**SOURCE DATA**.
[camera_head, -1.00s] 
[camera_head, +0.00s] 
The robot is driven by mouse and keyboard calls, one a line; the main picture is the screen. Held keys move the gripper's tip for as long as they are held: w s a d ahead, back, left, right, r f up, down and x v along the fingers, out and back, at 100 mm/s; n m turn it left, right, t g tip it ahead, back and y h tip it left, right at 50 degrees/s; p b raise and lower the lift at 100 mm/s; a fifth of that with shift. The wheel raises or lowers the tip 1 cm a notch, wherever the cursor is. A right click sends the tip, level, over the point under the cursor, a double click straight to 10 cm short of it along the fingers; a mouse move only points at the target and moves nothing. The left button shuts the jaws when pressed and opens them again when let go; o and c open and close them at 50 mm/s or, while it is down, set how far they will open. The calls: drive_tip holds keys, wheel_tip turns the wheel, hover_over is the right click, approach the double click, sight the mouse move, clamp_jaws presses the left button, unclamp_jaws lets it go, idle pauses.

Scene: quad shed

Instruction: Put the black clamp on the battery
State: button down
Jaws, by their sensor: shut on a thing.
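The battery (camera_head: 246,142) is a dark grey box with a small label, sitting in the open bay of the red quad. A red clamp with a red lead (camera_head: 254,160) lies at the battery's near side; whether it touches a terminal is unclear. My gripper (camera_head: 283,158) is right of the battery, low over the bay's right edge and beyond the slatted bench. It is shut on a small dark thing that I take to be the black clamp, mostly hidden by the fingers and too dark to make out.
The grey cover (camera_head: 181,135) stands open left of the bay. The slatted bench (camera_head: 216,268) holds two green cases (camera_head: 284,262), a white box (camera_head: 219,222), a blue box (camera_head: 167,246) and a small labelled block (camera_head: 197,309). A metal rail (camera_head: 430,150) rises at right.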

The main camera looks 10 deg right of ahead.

**DESCRIPTION OF THE TASK**.
Write the listing out again, exactly as shown above.

**OUTPUT BELOW**.
[camera_head, -1.00s] 
[camera_head, +0.00s] 
The robot is driven by mouse and keyboard calls, one a line; the main picture is the screen. Held keys move the gripper's tip for as long as they are held: w s a d ahead, back, left, right, r f up, down and x v along the fingers, out and back, at 100 mm/s; n m turn it left, right, t g tip it ahead, back and y h tip it left, right at 50 degrees/s; p b raise and lower the lift at 100 mm/s; a fifth of that with shift. The wheel raises or lowers the tip 1 cm a notch, wherever the cursor is. A right click sends the tip, level, over the point under the cursor, a double click straight to 10 cm short of it along the fingers; a mouse move only points at the target and moves nothing. The left button shuts the jaws when pressed and opens them again when let go; o and c open and close them at 50 mm/s or, while it is down, set how far they will open. The calls: drive_tip holds keys, wheel_tip turns the wheel, hover_over is the right click, approach the double click, sight the mouse move, clamp_jaws presses the left button, unclamp_jaws lets it go, idle pauses.

Scene: quad shed

Instruction: Put the black clamp on the battery
State: button down
Jaws, by their sensor: shut on a thing.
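The battery (camera_head: 246,142) is a dark grey box with a small label, sitting in the open bay of the red quad. A red clamp with a red lead (camera_head: 254,160) lies at the battery's near side; whether it touches a terminal is unclear. My gripper (camera_head: 283,158) is right of the battery, low over the bay's right edge and beyond the slatted bench. It is shut on a small dark thing that I take to be the black clamp, mostly hidden by the fingers and too dark to make out.
The grey cover (camera_head: 181,135) stands open left of the bay. The slatted bench (camera_head: 216,268) holds two green cases (camera_head: 284,262), a white box (camera_head: 219,222), a blue box (camera_head: 167,246) and a small labelled block (camera_head: 197,309). A metal rail (camera_head: 430,150) rises at right.

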The main camera looks 10 deg right of ahead.

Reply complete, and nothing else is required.